The Capitals goal of winning the Cup this year has gotten harder over the last week.
I think the trades Ottawa made were fine in regards to the return and I don’t fault the Senators for hanging onto Erik Karlsson, especially when there will be another opportunity to trade him over the summer if he ultimately has no interest in re-signing. However, this franchise just seems like such a mess right now. There was some optimism about them thanks to their run to the Eastern Conference Final last season and for a brief time it looked like the Matt Duchene trade could be a step in the right direction, but the Senators have just collapsed and that’s only drawn more attention to their ongoing attendance problems and the tension between some of the fans and Senators owner Eugene Melnyk.
So while I don’t fault the Senators trade moves, there is an underlining issue here that remains unresolved.

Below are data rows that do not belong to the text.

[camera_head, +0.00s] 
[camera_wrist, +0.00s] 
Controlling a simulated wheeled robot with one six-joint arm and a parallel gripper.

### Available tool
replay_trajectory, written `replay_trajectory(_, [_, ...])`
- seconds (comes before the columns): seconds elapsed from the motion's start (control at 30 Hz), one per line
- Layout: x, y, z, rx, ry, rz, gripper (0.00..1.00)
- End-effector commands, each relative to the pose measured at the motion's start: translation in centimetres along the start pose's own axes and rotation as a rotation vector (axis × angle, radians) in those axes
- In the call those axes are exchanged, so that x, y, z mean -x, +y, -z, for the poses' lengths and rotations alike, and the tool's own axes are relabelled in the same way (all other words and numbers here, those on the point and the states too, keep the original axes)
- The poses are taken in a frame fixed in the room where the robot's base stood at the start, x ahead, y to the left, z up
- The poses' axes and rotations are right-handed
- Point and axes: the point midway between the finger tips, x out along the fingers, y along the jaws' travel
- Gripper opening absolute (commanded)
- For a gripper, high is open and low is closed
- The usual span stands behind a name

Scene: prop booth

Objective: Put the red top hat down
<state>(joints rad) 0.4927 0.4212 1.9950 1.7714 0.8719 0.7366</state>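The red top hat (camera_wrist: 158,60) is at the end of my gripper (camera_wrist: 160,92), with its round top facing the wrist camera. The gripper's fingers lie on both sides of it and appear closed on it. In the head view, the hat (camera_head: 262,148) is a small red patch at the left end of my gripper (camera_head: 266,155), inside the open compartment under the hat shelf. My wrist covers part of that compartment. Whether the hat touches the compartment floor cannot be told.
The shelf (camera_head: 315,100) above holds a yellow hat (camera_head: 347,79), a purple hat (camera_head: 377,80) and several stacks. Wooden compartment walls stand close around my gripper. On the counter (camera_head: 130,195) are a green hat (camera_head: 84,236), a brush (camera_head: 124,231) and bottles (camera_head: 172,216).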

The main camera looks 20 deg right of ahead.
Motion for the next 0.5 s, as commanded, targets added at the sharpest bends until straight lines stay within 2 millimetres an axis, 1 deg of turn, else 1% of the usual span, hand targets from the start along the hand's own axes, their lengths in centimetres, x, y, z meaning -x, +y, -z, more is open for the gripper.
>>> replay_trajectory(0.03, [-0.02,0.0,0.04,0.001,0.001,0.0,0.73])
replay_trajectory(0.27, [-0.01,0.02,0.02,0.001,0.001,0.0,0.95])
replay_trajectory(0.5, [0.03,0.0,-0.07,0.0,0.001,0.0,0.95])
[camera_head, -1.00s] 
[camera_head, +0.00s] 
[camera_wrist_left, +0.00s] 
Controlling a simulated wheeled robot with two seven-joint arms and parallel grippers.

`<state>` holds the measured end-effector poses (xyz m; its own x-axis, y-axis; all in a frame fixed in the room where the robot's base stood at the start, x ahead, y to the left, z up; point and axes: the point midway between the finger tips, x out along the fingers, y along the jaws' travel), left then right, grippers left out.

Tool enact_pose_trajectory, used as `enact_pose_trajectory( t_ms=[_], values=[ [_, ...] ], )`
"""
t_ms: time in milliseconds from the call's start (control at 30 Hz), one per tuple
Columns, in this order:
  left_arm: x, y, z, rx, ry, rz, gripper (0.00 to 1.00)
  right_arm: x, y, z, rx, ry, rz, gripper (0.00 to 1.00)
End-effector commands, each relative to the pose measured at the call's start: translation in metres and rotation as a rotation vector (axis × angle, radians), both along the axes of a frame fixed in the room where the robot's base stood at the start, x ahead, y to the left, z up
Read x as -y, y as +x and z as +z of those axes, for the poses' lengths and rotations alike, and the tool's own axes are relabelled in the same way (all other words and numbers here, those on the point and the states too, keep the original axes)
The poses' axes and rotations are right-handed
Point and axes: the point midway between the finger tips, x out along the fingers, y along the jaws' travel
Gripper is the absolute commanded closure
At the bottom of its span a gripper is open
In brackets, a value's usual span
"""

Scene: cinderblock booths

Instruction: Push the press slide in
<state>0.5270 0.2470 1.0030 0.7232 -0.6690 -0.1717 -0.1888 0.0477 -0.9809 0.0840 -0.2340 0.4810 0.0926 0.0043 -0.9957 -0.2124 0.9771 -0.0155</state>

The Bruins made a big splash by acquiring Rick Nash from the New York Rangers. They’re in a position to make a serious playoff run, but even in the context of what players were going for during the deadline, I feel like the Bruins overpaid. I think I might ultimately just value Nash less than most as I have very little faith in his ability to be a consistent offensive threat anymore. I couldn’t bring myself to put the Bruins in either the winner or loser column, so I’ll simply acknowledge here that they also were a major player in this year’s deadline happenings.